* **What the task requires**: Pull every line holding the string "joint" from the records below.

** BEGIN Input material **

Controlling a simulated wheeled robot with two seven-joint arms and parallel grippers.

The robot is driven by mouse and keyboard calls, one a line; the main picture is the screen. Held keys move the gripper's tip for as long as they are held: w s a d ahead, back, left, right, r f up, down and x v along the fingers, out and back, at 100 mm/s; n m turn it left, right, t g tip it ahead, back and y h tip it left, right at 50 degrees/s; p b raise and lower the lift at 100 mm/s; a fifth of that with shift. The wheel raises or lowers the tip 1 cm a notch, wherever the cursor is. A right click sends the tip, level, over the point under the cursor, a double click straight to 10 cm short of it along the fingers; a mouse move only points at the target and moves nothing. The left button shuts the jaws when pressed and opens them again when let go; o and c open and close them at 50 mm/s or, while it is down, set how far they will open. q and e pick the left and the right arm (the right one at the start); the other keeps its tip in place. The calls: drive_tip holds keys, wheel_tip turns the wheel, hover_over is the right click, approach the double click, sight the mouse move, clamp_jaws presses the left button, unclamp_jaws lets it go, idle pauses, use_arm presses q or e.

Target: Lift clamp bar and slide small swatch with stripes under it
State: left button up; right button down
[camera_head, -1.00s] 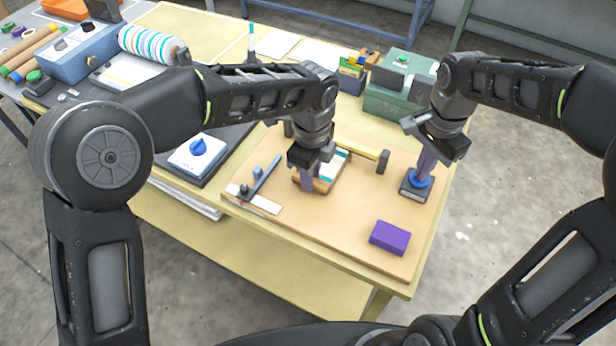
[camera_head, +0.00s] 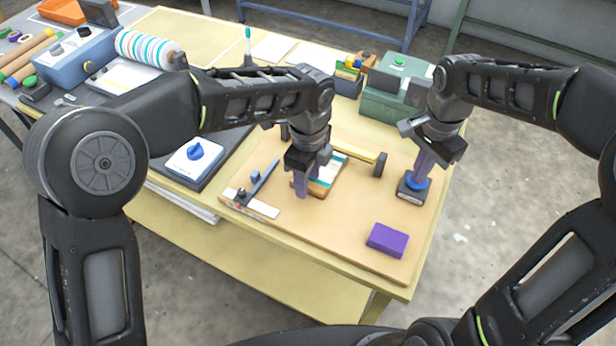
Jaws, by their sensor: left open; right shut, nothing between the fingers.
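A small striped swatch (camera_head: 333,172), white and teal with a tan part, lies on the tan board (camera_head: 335,230), partly hidden by my left gripper. My left gripper (camera_head: 312,178) points down over the swatch with its fingers apart. A yellow bar (camera_head: 358,152) with dark round ends runs just behind the swatch; its left part is hidden by my gripper. A blue bar (camera_head: 263,179) with dark knobs lies left of the swatch across a white strip. I cannot tell for sure which bar is the clamp bar. My right gripper (camera_head: 422,172) is shut, pointing down at a blue-topped dark block (camera_head: 412,191).
A purple block (camera_head: 388,240) lies near the board's front right. A plate with a blue knob (camera_head: 194,154) is to the left. A green box (camera_head: 395,98) and a small bin of coloured pieces (camera_head: 349,75) stand behind. The board's front middle is clear.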

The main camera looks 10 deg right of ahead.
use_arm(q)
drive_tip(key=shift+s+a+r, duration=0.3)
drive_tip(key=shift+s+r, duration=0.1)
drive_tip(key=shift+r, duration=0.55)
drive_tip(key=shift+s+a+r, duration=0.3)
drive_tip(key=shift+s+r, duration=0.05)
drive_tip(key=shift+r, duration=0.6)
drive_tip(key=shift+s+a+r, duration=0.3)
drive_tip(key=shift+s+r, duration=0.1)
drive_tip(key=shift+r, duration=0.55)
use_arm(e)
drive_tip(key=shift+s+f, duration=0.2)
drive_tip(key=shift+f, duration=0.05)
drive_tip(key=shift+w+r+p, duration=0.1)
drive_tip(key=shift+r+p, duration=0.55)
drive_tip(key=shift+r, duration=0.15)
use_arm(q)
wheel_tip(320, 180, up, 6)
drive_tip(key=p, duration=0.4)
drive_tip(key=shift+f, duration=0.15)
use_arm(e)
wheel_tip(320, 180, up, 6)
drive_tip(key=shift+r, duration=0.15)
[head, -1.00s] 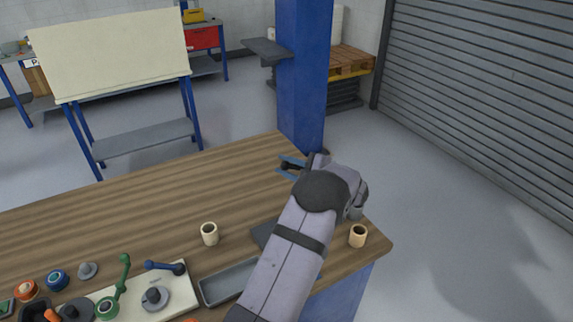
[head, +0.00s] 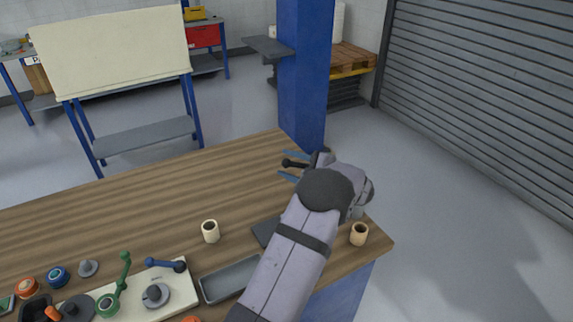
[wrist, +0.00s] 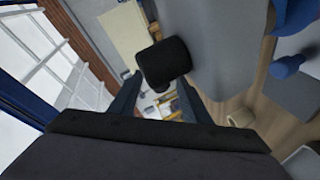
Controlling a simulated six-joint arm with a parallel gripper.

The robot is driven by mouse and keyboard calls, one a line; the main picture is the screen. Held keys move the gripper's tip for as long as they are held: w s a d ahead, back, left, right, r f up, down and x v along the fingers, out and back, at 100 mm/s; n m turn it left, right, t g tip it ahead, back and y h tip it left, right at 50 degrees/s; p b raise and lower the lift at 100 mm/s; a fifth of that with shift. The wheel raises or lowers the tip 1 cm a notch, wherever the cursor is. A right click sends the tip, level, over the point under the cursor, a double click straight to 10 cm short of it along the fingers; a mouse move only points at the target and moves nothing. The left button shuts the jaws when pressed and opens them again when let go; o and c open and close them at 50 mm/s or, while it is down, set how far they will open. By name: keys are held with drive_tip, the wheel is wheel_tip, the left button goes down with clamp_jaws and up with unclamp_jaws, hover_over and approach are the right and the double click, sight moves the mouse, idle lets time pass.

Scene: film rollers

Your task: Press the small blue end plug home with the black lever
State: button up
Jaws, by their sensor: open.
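My gripper (head: 293,165) is at the far right end of the wooden bench, its blue fingers spread apart. A black knob on a short stem, which looks like the black lever (head: 288,163), is between the fingers; in the wrist view its thick end (wrist: 163,62) shows ahead of the gap. I cannot tell whether a finger touches it, or what its stem is fixed to. A blue rounded piece (wrist: 287,66) shows at the right of the wrist view; I cannot tell whether it is the small blue end plug.
A blue column (head: 302,80) rises just behind the gripper. A cream cup (head: 211,231) and a tan cup (head: 359,234) stand on the bench. A grey tray (head: 230,279) and a pale panel with green (head: 122,280) and blue (head: 165,265) levers are at the front.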

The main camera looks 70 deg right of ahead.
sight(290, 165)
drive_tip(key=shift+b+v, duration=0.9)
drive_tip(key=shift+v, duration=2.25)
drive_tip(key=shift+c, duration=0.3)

** END Input material **

* **Complete answer**:
Controlling a simulated wheeled robot with two seven-joint arms and parallel grippers.
Controlling a simulated six-joint arm with a parallel gripper.

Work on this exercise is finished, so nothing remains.